Advice to My Son by Peter Meinke
The trick is, to live your days
as if each one may be your last
(for they go fast, and young men lose their lives
in strange and unimaginable ways)
but at the same time, plan long range
(for they go slow: if you survive
the shattered windshield and the bursting shell
you will arrive
at our approximation here below
of heaven or hell).
To be specific, between the peony and the rose
plant squash and spinach, turnips and tomatoes;
beauty is nectar
and nectar, in a desert, saves--
but the stomach craves stronger sustenance
than the honied vine.
Therefore, marry a pretty girl
after seeing her mother;
peak truth to one man,
work with another;
and always serve bread with your wine.
always serve wine.
Thursday, July 31, 2008
Strange and Unimaginable Ways
Strange how life works. With each poem I read, lines and fragments cling to me, following me as I go.

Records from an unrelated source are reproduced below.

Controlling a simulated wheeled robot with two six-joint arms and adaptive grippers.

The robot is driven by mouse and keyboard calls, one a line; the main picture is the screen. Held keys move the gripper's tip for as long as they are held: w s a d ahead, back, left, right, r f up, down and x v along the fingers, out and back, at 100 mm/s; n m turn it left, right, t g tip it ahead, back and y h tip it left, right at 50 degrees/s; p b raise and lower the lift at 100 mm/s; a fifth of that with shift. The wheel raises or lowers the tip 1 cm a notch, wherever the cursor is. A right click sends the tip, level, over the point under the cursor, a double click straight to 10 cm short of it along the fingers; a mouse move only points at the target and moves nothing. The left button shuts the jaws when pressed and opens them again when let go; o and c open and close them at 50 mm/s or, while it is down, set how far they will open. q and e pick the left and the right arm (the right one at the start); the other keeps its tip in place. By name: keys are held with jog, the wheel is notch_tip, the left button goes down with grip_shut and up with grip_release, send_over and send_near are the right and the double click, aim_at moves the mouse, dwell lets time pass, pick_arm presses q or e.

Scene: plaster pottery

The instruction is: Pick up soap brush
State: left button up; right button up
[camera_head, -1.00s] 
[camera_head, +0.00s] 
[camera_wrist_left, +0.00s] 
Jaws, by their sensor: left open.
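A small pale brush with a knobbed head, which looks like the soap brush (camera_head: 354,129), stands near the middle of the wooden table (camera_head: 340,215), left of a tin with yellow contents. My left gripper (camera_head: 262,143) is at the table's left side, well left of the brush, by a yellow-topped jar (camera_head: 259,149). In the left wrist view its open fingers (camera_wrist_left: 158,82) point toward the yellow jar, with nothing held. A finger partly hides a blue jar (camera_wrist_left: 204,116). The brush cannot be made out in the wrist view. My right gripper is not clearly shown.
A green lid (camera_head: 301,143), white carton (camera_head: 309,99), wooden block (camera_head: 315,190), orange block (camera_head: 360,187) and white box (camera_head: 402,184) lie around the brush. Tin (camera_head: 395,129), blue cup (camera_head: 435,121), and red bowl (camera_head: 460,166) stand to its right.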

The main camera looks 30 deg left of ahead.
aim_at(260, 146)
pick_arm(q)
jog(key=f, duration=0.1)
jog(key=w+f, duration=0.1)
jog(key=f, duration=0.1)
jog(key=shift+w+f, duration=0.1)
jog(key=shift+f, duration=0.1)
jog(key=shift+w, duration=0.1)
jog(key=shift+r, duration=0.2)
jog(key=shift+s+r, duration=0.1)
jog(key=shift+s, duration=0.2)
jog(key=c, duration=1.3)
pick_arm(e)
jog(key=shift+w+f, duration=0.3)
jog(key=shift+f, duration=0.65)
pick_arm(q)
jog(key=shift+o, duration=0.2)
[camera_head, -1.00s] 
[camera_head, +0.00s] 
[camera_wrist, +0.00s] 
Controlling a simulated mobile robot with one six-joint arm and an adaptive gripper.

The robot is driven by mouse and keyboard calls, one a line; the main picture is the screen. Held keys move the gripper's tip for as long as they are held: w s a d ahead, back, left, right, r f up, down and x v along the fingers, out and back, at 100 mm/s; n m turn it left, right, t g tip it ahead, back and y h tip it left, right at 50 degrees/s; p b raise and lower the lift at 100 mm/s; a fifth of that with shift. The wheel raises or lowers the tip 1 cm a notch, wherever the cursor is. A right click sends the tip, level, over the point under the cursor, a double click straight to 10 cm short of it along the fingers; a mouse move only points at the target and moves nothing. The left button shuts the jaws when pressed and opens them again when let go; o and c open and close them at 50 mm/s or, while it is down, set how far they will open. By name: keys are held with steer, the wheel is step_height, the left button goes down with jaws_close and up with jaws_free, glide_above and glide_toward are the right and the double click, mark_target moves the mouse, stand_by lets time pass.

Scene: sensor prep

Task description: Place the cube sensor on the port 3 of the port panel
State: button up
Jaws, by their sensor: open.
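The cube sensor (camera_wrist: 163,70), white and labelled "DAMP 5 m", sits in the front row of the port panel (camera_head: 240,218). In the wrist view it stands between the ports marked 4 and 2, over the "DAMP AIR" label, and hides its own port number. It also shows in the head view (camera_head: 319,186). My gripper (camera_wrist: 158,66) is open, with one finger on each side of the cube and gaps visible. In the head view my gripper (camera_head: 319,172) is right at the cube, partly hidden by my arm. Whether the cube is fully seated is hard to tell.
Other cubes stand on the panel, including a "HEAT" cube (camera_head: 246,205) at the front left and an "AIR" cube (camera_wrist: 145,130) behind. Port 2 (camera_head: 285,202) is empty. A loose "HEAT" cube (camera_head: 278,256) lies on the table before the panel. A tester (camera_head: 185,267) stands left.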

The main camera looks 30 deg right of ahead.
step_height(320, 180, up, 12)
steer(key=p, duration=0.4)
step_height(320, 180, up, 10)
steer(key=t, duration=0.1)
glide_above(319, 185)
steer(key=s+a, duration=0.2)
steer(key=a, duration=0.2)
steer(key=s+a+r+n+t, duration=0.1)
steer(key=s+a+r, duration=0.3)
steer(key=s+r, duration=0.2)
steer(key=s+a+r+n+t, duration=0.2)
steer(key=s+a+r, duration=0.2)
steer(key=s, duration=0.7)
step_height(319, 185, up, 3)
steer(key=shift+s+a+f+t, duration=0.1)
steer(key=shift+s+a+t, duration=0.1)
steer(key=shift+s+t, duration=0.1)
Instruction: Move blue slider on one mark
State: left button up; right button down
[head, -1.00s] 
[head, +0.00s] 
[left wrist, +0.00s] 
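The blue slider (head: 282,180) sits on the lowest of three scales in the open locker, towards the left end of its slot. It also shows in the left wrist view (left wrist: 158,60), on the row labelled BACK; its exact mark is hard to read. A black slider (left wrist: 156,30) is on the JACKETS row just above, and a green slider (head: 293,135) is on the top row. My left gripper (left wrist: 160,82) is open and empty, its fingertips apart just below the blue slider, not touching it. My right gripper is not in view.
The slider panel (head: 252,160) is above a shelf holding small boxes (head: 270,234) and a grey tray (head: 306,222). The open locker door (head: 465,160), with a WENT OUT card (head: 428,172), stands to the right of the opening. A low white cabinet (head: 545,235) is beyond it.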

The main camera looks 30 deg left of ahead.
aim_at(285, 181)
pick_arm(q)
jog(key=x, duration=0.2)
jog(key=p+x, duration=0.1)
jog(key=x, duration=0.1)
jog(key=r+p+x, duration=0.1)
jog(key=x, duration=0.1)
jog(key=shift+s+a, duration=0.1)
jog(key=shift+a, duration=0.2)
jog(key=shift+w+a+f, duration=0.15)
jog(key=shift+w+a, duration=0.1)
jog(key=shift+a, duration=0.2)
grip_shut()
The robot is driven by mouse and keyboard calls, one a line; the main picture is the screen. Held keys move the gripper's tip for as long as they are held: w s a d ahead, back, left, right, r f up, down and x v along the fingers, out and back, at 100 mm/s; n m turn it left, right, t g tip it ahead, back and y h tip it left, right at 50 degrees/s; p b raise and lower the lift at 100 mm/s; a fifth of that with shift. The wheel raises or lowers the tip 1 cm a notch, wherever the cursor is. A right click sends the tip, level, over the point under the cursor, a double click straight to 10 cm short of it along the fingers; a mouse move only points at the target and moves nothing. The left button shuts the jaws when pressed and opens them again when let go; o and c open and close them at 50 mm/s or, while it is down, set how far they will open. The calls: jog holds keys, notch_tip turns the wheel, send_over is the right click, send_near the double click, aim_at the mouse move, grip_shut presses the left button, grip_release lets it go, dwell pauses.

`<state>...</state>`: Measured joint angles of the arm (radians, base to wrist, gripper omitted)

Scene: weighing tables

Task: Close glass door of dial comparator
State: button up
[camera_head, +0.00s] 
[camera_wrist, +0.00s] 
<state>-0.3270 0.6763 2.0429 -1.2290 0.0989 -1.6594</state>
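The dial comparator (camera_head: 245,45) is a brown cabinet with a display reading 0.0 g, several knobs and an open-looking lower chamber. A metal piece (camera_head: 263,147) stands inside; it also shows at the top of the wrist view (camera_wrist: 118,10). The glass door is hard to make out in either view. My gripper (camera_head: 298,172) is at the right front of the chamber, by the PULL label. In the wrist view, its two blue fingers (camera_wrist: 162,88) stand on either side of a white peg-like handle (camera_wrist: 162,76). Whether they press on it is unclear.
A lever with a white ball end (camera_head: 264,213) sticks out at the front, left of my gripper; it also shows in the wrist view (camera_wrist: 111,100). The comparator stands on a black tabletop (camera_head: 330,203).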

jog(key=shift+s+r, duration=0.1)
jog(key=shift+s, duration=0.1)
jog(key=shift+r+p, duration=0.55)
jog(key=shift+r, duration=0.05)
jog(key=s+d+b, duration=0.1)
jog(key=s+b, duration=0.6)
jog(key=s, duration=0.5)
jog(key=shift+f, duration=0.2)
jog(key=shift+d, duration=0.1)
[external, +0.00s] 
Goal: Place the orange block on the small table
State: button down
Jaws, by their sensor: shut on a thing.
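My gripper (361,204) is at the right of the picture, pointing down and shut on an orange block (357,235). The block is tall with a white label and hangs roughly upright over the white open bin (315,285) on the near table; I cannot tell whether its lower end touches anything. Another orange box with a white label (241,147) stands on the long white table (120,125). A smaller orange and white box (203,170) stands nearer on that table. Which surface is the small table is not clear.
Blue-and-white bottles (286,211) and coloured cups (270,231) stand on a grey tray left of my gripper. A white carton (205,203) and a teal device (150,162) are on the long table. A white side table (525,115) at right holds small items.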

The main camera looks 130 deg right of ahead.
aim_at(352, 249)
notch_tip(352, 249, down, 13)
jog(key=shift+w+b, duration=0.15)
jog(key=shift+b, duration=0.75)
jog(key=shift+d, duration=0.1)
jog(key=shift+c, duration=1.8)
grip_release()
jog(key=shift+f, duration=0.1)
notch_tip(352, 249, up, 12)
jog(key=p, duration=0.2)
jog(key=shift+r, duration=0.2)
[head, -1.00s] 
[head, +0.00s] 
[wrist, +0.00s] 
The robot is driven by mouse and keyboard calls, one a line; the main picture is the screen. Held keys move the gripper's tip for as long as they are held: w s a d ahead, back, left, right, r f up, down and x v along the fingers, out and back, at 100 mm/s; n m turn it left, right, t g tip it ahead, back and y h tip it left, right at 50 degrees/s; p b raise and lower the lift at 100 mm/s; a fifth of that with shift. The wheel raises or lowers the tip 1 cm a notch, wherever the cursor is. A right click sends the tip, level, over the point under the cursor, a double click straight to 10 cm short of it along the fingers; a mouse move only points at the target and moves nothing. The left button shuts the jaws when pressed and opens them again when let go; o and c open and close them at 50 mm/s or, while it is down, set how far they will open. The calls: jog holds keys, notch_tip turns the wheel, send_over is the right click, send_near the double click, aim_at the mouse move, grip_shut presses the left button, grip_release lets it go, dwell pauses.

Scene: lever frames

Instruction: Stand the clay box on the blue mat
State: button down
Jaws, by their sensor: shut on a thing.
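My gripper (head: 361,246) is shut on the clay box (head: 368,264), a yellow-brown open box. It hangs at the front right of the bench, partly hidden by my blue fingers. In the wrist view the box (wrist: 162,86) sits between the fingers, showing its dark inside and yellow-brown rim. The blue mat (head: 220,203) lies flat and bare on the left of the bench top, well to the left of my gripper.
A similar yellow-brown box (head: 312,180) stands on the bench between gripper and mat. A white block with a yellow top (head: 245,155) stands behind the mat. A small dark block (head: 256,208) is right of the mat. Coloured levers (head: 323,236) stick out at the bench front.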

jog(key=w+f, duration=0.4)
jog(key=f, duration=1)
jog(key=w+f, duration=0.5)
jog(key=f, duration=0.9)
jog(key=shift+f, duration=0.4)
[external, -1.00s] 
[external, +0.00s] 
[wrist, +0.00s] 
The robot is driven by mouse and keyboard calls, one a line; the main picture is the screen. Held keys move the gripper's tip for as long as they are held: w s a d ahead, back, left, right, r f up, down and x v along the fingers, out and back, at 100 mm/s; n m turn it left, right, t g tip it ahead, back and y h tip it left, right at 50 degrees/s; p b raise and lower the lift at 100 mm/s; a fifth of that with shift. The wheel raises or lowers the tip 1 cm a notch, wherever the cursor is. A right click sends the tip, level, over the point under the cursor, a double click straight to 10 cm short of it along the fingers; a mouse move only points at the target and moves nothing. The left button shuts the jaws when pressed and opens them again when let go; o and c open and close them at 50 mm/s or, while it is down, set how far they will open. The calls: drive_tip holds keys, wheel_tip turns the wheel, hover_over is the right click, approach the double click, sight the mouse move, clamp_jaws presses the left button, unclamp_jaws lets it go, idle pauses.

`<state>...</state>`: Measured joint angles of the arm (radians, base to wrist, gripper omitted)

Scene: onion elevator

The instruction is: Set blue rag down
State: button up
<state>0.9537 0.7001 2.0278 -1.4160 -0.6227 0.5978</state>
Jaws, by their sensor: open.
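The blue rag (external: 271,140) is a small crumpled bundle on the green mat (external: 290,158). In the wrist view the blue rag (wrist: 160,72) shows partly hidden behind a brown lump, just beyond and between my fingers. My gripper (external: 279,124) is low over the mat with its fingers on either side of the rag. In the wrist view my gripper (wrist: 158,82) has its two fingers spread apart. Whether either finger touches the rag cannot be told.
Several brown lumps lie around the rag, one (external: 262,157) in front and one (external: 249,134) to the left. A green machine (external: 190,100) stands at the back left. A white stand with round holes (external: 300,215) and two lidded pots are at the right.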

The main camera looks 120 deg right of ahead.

I walk down the street and there is Rossetti whispering, I wish I could remember. Wordsworth follows me on melancholy days his voice faintly saying, in vacant or in pensive mood. And today I hear Meinke sighing, and young men lose their lives in strange and unimaginable ways. Why? I don't know. Poetry entangles itself into your life, words read twisting around words spoken and weaving through thoughts. So today, I nod my head to Meinke.